The exceptions occur when the costs incurred by the producers are not the only costs and/or the benefits enjoyed by the consumers are not the only benefits. In other words there are significant externalities, and especially negative ones. In such cases, the Marginal Social Cost (MSC) is not equal to Marginal Cost (MC) for the producer and the Marginal Social Benefit (MSB) is not equal to the Marginal Benefit (MB) for the consumer. Though equilibrium is reached when the MC equals MB, it is not an efficient equilibrium. He writes,
"The market reaches equilibrium when the cost of producing the last pound is exactly equal to its value. If the costs incurred directly by sellers are the only relevant costs of expanding potato production, and if the benefits to potato buyers are the only relevant benefits, the invisible hand gets things just right.

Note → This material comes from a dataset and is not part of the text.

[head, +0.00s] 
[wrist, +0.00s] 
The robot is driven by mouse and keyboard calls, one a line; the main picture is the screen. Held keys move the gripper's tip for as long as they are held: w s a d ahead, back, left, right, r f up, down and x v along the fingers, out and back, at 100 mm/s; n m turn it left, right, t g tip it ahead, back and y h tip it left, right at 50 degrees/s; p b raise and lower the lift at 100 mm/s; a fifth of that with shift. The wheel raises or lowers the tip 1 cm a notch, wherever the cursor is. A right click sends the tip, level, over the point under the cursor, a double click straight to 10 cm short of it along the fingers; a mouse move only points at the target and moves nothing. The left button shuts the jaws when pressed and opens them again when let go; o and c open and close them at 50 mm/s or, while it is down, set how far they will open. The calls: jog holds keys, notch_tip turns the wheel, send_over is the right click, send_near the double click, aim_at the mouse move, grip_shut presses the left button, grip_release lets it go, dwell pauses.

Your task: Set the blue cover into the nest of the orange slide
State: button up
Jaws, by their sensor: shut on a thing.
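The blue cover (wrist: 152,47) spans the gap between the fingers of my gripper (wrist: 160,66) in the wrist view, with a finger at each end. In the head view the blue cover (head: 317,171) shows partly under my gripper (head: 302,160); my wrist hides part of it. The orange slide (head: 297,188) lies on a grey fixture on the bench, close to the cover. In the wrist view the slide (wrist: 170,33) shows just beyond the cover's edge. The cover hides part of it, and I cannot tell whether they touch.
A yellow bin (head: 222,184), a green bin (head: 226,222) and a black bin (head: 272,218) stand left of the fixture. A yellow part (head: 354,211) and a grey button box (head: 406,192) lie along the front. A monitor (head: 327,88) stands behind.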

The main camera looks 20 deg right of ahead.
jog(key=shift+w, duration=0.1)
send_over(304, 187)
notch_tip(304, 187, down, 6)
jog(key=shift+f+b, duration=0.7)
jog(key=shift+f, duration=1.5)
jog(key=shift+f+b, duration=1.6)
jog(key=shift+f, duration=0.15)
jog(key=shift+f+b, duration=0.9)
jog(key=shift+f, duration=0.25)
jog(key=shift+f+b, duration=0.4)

The production and consumption of many other goods, however, generate costs or benefits that fall on people besides buyers and sellers. Producing an extra gallon of gasoline, for example, generates not just additional costs to producers, but also pollution costs that fall on others.
As before, market forces cause production to expand until the seller’s direct cost for the last unit sold is exactly the value of that unit to the buyer. But because each gallon of gasoline also generates external pollution costs, the total cost of that last gallon produced is higher than its value to consumers. The upshot is that gasoline consumption is inefficiently high. That simple example captures the classic breakdown in the invisible hand when a product’s market price doesn’t reflect all its relevant social costs and benefits. In such cases, the simplest solution is to discourage consumption by taxing it...
That the invisible hand often breaks down is actually good news. After all, we need to tax something to pay for public services. By taxing forms of consumption that generate negative side effects, we could not only generate enough revenue to eliminate budget deficits, but also help steer resources toward their most highly valued uses.
Because such taxes make the economy more efficient, it makes no sense to object that they impose hardships on low-income families. Again, an efficient policy is one that maximizes the size of the economic pie. And with a bigger pie, it’s always possible for everyone to get a bigger slice."